Opinion
02-23-00031-CR
11-30-2023
Do Not Publish Tex.R.App.P. 47.2(b)
On Appeal from the 371st District Court Tarrant County, Texas Trial Court No. 1672755D
Before Sudderth, C.J.; Birdwell and Bassel, JJ.
MEMORANDUM OPINION
Bonnie Sudderth Chief Justice
Appellant David Rios was charged with two counts of sexual assault and pleaded guilty to a lesser-included offense (attempted sexual assault) in exchange for a waiver of his indictment's second count and seven years' deferred adjudication community supervision. See Tex. Penal Code Ann. §§ 15.01, 22.011. Not quite a year later, the State sought to proceed to adjudication, listing seven alleged violations of the terms of Rios's community supervision. Rios pleaded "not true" to the State's allegations, and the trial court found true all but ground 7(a) and sentenced him to seven years' confinement.

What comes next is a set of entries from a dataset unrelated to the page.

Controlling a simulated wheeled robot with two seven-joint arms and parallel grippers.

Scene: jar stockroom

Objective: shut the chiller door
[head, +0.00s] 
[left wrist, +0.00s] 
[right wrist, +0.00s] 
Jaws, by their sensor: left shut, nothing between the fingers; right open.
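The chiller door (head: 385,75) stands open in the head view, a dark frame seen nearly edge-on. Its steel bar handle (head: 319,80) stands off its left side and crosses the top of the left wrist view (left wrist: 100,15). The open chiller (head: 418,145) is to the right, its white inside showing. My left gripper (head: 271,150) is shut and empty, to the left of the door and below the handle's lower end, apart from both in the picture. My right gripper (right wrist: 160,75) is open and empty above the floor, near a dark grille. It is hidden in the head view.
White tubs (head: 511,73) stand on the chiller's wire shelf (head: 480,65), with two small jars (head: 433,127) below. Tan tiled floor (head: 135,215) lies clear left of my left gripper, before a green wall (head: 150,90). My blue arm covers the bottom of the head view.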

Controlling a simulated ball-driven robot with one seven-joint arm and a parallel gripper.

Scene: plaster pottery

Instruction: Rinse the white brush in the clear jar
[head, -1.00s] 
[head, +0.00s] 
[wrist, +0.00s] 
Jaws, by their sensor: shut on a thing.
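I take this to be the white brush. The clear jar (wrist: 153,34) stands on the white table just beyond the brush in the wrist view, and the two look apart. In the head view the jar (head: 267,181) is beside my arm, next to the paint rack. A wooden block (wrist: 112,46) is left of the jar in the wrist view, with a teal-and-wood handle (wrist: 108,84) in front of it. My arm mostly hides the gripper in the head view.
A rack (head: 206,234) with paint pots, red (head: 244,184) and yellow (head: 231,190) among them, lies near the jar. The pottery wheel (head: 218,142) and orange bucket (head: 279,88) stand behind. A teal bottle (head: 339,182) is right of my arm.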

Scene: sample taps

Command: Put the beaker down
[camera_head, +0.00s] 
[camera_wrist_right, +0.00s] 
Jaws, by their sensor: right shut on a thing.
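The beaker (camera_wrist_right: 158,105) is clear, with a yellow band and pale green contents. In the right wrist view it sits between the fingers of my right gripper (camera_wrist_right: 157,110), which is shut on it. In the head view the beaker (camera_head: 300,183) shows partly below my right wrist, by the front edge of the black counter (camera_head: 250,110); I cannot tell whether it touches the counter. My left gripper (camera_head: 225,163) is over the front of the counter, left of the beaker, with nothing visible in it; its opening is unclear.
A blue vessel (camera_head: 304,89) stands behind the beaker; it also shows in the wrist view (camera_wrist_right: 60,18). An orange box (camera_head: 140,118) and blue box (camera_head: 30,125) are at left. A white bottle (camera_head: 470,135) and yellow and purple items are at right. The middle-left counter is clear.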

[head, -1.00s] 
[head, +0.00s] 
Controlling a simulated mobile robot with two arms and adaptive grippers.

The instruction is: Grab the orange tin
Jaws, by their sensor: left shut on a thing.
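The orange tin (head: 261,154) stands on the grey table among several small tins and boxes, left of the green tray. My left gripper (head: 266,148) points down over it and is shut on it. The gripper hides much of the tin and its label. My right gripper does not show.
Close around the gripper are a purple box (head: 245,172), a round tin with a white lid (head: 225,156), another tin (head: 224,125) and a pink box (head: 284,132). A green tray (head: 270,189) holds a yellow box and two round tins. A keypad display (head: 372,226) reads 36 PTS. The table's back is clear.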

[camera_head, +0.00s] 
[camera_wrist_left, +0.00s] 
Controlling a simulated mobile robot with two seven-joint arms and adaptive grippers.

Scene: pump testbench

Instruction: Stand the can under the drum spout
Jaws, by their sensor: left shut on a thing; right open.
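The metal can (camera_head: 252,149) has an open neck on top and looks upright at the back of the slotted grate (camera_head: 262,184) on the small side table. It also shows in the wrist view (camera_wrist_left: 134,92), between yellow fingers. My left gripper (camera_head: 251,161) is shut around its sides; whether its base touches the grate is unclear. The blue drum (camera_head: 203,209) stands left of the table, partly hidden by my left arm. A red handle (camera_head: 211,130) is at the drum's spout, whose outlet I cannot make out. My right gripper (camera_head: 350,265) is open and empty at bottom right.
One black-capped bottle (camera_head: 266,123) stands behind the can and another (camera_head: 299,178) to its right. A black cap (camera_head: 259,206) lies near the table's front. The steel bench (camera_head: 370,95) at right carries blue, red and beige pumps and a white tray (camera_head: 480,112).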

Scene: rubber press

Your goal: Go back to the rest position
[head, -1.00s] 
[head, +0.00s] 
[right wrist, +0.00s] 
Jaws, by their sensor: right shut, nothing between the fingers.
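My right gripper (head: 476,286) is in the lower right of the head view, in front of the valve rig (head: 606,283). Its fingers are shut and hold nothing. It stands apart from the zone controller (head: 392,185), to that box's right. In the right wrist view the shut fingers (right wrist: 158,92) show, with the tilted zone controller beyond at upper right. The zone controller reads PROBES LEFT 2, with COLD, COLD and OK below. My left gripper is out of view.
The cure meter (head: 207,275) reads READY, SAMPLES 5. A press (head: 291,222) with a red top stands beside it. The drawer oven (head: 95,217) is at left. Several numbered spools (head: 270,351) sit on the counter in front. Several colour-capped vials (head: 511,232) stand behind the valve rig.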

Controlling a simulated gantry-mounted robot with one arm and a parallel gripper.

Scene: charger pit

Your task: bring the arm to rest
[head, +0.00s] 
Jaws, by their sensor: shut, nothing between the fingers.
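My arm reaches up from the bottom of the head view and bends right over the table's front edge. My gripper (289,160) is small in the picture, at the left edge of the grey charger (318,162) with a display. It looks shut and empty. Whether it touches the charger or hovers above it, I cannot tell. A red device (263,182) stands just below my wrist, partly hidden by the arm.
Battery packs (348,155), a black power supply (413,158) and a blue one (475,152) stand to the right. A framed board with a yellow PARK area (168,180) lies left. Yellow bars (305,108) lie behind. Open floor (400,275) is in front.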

Rios's appointed appellate counsel has filed a motion to withdraw and a brief under Anders v. California, 386 U.S. 738, 744-45, 87 S.Ct. 1396, 1400 (1967), representing that Rios "has no nonfrivolous grounds upon which to appeal" and that "there is no merit to the appeal in this cause." In compliance with Kelly v. State, counsel provided Rios with copies of the brief and motion to withdraw and informed him of his right to file a pro se response, to review the record, and to seek discretionary review pro se should this court deny relief. See 436 S.W.3d 313, 319 (Tex. Crim. App. 2014).
Counsel's brief and motion meet the requirements of Anders by presenting a professional evaluation of the record demonstrating why there are no arguable grounds for relief. See In re Schulman, 252 S.W.3d 403, 406-12 (Tex. Crim. App. 2008) (orig. proceeding). Rios was given the opportunity to file a pro se response to the Anders brief but filed nothing. The State did not file a brief but noted in a letter that it agreed with Rios's appointed counsel that there were no meritorious grounds for appeal. Both Rios's appointed counsel and the State agree that the judgment should be modified to reflect that Rios pleaded "not true."
Once an appellant's court-appointed attorney files a motion to withdraw on the ground that an appeal is frivolous and fulfills the requirements of Anders, we must independently examine the record. See Stafford v. State, 813 S.W.2d 503, 511 (Tex. Crim. App. 1991). Only then may we grant counsel's motion to withdraw. See Penson v. Ohio, 488 U.S. 75, 82-83, 109 S.Ct. 346, 351 (1988).
We have carefully reviewed the record and counsel's brief. Except for minor corrections to the judgment, we agree with counsel that the appeal is frivolous and without merit; we find nothing in the record that might arguably support the appeal. See Bledsoe v. State, 178 S.W.3d 824, 827-28 (Tex. Crim. App. 2005); see also Meza v. State, 206 S.W.3d 684, 685 n.6 (Tex. Crim. App. 2006).
The trial court's judgment states that Rios pleaded "true," but the record reflects that he pleaded "not true." We correct the judgment to reflect that Rios pleaded "not true." See Bray v. State, 179 S.W.3d 725, 730 (Tex. App.-Fort Worth 2005, no pet.). Further, although the trial court's judgment states that the trial court found allegations 1-6 and 7(a) true, the record reflects that the trial court found allegations 1-6, 7(b), and 7(c)-but not 7(a)-true. Accordingly, we likewise correct this portion of the judgment. See id. We grant counsel's motion to withdraw and affirm the trial court's judgment as corrected.